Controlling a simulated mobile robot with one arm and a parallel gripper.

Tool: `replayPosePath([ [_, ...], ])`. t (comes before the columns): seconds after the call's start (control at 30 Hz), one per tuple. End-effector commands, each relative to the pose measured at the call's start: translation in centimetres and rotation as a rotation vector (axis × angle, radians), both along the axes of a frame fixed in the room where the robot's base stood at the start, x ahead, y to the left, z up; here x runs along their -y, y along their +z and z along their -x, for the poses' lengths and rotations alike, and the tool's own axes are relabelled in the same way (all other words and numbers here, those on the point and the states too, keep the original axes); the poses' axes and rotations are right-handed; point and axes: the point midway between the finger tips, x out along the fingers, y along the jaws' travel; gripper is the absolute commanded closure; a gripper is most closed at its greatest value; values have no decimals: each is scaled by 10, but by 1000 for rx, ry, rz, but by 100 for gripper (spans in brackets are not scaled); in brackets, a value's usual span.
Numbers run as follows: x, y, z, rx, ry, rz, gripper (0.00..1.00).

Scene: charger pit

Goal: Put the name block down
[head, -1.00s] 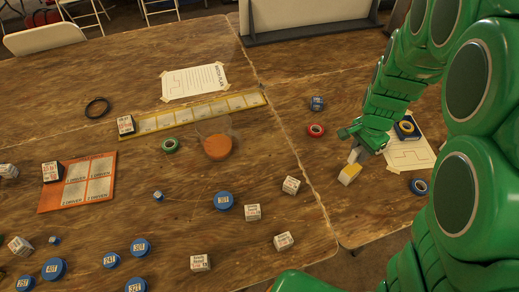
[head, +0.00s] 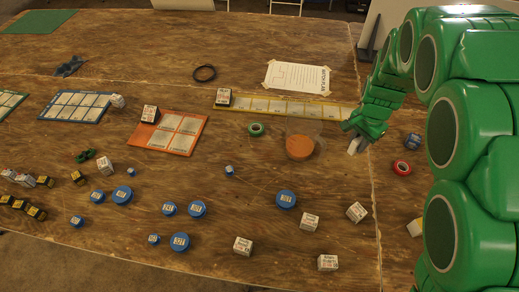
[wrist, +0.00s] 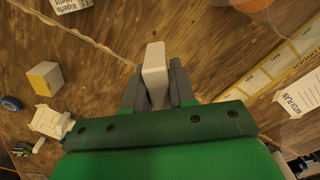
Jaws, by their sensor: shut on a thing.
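My gripper (head: 358,143) is above the right part of the table, just right of the orange disc. It is shut on a plain pale block, the name block (wrist: 154,77), which stands out between the grey fingers (wrist: 156,88) in the wrist view. In the head view only a small white piece of the name block (head: 353,147) shows below my green hand. No lettering is visible on the side I see. The block appears to be off the table.
A yellow strip board (head: 290,109) and the orange disc (head: 300,147) lie left of my gripper. White lettered blocks (head: 357,212) and blue round pieces (head: 286,199) are scattered nearer. A red ring (head: 401,168) lies right. Bare wood shows below my gripper.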

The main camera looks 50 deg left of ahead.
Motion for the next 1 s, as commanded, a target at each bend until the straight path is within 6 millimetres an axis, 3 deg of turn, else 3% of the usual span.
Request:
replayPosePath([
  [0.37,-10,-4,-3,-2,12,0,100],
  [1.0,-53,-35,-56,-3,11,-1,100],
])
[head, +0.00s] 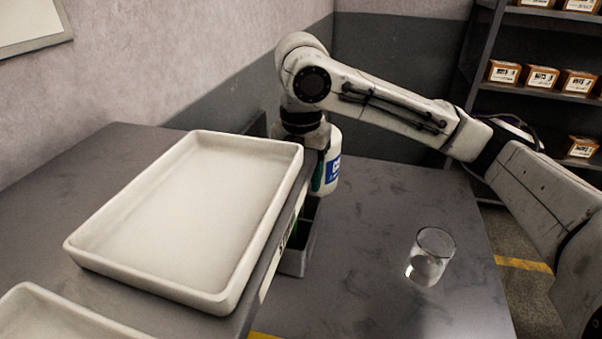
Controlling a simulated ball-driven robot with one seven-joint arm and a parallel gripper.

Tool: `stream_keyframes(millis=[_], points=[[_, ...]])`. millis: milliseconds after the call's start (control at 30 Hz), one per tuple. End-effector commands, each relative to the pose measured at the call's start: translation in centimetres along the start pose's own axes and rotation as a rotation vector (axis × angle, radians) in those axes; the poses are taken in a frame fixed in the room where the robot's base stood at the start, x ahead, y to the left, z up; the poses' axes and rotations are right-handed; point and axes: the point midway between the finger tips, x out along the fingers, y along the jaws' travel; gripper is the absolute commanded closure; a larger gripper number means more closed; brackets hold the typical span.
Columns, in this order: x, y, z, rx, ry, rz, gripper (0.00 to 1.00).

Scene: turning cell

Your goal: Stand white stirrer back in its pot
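I cannot make out the white stirrer in this view. A clear glass beaker (430,257) stands upright on the dark table at the right; no stirrer shows in it. A dark grey open-topped holder (297,258) stands beside the raised shelf, partly hidden by it, with something green inside. I cannot tell which of these is the pot. My gripper (307,138) points down beyond the right edge of the white tray, in front of a white bottle. Its fingers are mostly hidden, so its opening and any held thing cannot be seen.
An empty white tray (185,215) lies on the raised surface at left, with a second tray (50,318) nearer. The white bottle with a blue label (333,165) stands behind my gripper. The table (385,200) around the beaker is clear. Shelves with boxes (540,76) stand at back right.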

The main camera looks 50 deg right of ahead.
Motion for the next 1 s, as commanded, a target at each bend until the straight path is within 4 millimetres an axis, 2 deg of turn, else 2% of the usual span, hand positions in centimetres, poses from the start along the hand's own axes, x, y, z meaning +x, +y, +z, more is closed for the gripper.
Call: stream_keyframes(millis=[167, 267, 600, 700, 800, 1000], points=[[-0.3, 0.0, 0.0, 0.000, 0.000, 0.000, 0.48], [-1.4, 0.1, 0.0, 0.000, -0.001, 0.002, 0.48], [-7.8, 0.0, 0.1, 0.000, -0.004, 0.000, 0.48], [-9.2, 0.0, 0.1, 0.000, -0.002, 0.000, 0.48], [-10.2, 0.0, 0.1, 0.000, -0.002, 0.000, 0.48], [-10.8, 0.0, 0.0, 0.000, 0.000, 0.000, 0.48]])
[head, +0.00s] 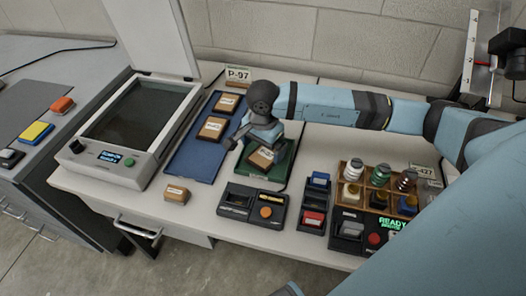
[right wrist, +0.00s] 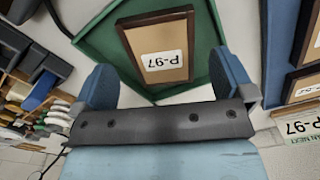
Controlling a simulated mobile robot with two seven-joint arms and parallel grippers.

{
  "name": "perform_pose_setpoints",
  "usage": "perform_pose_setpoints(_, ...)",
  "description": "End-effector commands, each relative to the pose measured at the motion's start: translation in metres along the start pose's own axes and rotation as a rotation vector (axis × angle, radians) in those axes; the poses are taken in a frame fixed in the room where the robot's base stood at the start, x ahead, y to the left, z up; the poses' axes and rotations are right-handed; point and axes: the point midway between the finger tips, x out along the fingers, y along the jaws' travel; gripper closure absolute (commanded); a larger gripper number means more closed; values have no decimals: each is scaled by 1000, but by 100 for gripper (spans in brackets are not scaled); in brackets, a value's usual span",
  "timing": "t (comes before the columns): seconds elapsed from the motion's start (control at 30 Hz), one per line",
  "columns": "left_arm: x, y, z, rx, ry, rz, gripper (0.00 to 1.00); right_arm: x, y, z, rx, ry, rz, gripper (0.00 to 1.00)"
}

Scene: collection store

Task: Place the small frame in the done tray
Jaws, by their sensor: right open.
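A small brown frame (head: 262,158) with a white label lies in the green tray (head: 283,163). In the right wrist view this frame (right wrist: 158,40) reads P-97 and lies just beyond and between the fingertips. My right gripper (right wrist: 165,78) is open and empty; its fingers are on either side of the frame's near end. In the head view my right gripper (head: 258,140) is over the green tray and hides part of it. Two more brown frames (head: 212,128) lie in the blue tray (head: 184,146) to the left. My left gripper is not in view.
A brown labelled block (head: 176,191) lies on the table before the blue tray. A scanner (head: 130,125) with raised lid stands left. A P-97 sign (head: 238,76) stands behind. Black control boxes (head: 253,202) and a wooden rack of bottles (head: 379,186) crowd the right.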

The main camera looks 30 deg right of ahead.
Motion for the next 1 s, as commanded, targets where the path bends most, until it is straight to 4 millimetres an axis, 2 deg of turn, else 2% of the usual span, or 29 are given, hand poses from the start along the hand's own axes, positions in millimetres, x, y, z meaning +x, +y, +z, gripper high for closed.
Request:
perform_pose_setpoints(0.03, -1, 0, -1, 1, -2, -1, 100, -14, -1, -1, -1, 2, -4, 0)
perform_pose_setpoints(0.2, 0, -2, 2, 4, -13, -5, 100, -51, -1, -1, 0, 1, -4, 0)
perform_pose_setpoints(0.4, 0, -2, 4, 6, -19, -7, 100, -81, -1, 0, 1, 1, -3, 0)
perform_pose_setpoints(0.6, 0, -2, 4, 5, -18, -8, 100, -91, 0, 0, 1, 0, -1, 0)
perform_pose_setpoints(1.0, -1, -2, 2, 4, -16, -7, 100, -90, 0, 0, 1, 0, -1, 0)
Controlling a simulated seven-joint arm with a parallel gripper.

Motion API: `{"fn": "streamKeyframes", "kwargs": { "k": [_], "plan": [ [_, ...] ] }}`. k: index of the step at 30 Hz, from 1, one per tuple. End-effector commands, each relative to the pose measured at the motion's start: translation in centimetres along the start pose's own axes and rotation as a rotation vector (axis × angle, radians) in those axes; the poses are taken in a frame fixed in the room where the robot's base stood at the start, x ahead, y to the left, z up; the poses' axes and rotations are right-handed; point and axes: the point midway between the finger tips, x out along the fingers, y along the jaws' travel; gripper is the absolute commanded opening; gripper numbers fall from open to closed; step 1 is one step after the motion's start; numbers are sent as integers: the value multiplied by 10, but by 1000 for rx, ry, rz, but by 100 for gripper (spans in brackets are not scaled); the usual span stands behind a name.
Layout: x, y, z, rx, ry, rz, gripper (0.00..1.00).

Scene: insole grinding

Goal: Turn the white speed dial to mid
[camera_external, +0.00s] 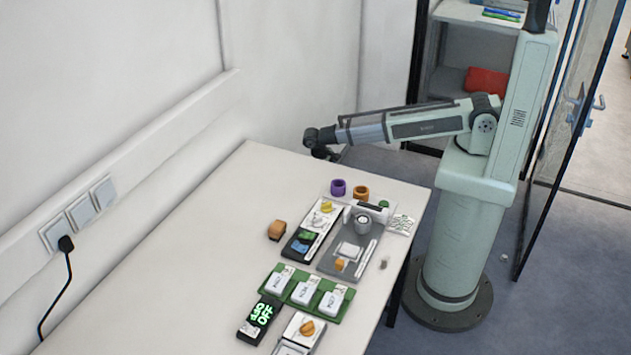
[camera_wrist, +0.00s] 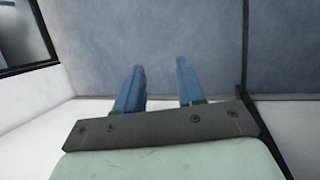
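A round white-and-grey dial (camera_external: 362,223) stands on a grey tray (camera_external: 334,262) at the right of the table in the external view. Another white unit (camera_external: 293,331) with an orange knob (camera_external: 307,328) sits at the near edge. I cannot tell for sure which is the speed dial, and its setting is too small to read. No dial shows there.
The table's left side (camera_external: 190,265) is clear.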

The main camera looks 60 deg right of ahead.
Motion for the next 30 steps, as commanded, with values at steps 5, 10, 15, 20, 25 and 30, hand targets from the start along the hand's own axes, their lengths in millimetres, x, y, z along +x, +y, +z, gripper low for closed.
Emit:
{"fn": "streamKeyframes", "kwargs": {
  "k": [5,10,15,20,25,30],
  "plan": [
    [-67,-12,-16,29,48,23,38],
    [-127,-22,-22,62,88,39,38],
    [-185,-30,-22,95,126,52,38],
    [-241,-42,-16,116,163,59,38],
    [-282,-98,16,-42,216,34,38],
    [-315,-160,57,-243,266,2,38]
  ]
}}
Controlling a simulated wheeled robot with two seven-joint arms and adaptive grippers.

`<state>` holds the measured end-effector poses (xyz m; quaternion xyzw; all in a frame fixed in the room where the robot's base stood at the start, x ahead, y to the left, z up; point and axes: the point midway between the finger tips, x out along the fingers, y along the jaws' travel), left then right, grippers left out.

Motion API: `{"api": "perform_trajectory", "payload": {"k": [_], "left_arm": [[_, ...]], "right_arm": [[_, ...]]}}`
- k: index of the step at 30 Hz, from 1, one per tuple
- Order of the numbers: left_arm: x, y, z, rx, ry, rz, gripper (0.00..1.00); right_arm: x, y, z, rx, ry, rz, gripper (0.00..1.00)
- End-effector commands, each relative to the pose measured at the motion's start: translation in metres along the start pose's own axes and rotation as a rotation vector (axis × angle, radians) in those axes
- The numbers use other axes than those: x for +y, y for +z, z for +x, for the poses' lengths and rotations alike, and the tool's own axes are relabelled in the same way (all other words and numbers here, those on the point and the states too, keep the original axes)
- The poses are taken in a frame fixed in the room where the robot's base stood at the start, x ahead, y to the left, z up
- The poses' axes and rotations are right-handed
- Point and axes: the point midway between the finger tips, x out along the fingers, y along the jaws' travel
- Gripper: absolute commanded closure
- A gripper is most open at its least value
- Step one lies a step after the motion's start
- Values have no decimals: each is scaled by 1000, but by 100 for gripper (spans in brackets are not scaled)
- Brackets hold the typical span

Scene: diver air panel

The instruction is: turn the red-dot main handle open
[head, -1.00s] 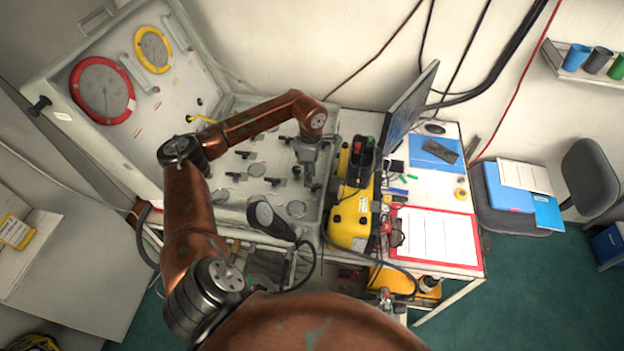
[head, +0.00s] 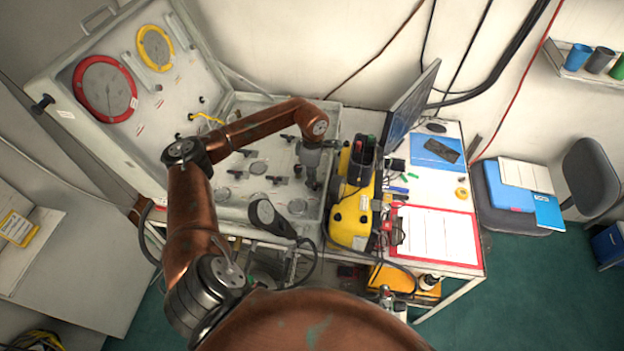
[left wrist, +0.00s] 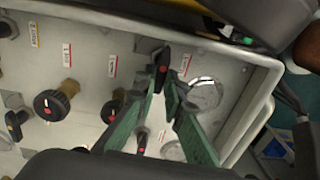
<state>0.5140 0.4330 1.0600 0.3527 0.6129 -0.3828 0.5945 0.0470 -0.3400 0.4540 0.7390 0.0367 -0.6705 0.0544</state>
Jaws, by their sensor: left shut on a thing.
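The air panel is a grey case lying open on the bench, with its panel face (head: 232,178) set with several small black handles. In the left wrist view, a black handle with a red dot (left wrist: 163,67) stands near the panel's right rim. My left gripper (head: 311,184) reaches down to the panel's right end in the head view. Its green fingers (left wrist: 166,84) are shut on that handle at the tips in the left wrist view. The head view hides the handle behind the gripper.
A round black knob (left wrist: 51,104) and other handles sit left of the fingers. The panel's rim (left wrist: 252,118) is close on the right. A yellow case (head: 351,217) stands just right of the panel. A black cabled object (head: 268,215) is at its front edge.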

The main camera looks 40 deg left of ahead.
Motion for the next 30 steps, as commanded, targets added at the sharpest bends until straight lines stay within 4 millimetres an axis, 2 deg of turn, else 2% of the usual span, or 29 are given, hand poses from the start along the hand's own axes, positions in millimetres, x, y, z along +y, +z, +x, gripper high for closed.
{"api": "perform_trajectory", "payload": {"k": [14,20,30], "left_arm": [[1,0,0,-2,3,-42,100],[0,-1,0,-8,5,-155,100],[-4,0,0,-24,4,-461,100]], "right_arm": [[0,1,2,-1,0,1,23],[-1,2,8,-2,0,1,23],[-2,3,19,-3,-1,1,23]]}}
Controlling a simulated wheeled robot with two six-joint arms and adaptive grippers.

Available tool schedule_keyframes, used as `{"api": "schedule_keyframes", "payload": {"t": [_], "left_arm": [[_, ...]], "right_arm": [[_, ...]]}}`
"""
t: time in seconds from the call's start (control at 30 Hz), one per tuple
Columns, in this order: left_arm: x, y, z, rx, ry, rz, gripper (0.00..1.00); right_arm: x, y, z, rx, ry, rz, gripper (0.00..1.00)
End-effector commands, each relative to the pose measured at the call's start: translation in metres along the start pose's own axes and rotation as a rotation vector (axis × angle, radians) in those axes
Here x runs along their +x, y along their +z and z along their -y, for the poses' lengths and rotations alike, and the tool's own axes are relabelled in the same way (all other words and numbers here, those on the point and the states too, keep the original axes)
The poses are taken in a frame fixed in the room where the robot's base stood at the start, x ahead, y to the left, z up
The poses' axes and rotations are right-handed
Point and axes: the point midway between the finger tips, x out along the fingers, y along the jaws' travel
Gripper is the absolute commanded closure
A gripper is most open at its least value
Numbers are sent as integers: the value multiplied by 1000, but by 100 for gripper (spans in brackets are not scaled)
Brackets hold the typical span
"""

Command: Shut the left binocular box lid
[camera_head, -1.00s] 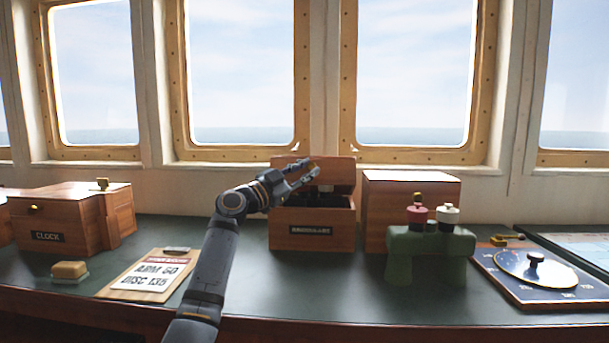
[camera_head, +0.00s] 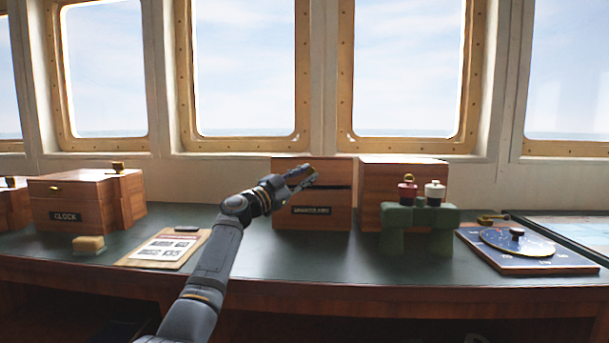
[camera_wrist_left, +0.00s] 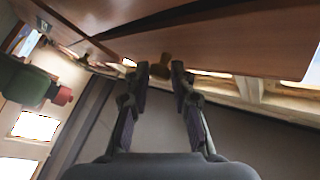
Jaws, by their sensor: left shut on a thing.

****************

> [Given exercise] Collect the lines of the data that carry the word "Controlling".

> [Solution to this exercise]
Controlling a simulated mobile robot with one arm and a parallel gripper.
Controlling a simulated ball-driven robot with one seven-joint arm and a parallel gripper.
Controlling a simulated mobile robot with two seven-joint arms and parallel grippers.
Controlling a simulated seven-joint arm with a parallel gripper.
Controlling a simulated wheeled robot with two seven-joint arms and adaptive grippers.
Controlling a simulated wheeled robot with two six-joint arms and adaptive grippers.

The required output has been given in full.